The lessons of containment
Kennan’s views would lay the framework for US policy towards the Soviet Union in the years to come. In 1947, the Truman Doctrine declared American intentions to provide economic and military support to nations threatened by communism. One year later, the Marshall Plan would provide economic aid to countries devastated by the Second World War, with its humanitarian ambitions serving a key political objective – to prevent the spread of communism in Europe.
In 1949, NATO was established as a military alliance of Western nations with the objective of utilizing collective defence to protect against Soviet expansion. In other words, these measures would use economic and military levers to contain Soviet influence and prevent the spread of communism without provoking a direct military confrontation.
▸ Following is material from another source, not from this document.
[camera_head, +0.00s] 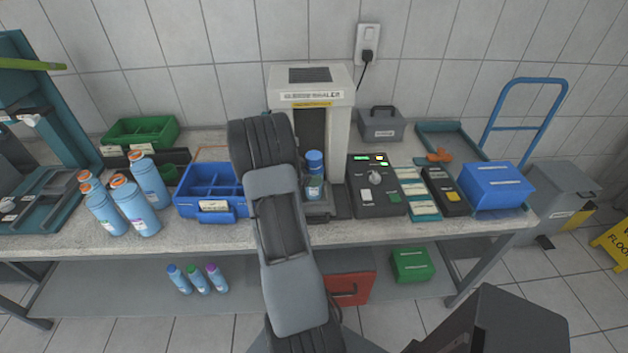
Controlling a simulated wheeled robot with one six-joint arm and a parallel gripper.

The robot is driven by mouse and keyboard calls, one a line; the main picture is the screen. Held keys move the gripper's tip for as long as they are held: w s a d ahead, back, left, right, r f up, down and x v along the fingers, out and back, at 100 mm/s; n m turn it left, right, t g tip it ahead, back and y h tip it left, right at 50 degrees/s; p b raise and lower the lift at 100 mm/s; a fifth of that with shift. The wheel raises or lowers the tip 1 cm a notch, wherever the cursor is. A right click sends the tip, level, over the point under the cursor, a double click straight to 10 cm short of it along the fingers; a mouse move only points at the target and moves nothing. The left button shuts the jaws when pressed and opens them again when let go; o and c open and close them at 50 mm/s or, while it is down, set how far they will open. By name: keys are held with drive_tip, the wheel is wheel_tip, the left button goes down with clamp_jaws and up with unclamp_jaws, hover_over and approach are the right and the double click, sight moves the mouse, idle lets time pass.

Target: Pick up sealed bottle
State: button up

Kennan would eventually become a critic of how various US administrations implemented his policy of containment. He stressed that the changing emphasis from his own focus on diplomatic, economic and political pressure to a growing military arms race risked a direct confrontation with the Soviet Union – which ran counter to his original vision.
Kennan would continue to champion a more nuanced version of containment throughout the Cold War, in which the limitation of communist influence via non-military means would eventually bring about an American victory.
In essence, through the Long Telegram and X Article, Kennan concluded that just as the Soviet leadership believed capitalism produced the seeds of its own destruction, Soviet totalitarianism could also do the same. He portrayed the looming Cold War as a clash of civilizations, with Soviet policy being deeply rooted in both the early years of the young Soviet state and the wider experience of Russian history.
While others urged the US to come to terms with the Soviet regime, or pushed for a policy of direct confrontation with Moscow, Kennan used his deep understanding of Soviet politics to sketch a very different geopolitical strategy. The Long Telegram provides us not only with a direct insight into Kennan’s policy of containment, but also the wider ideological clash between the two camps of the Cold War.
If today’s politicians are to take a lesson from the Long Telegram, it is that to defeat your enemy, you must first understand their history, politics and internal system. Kennan understood this – and the Western world today is undoubtedly better off because he did so.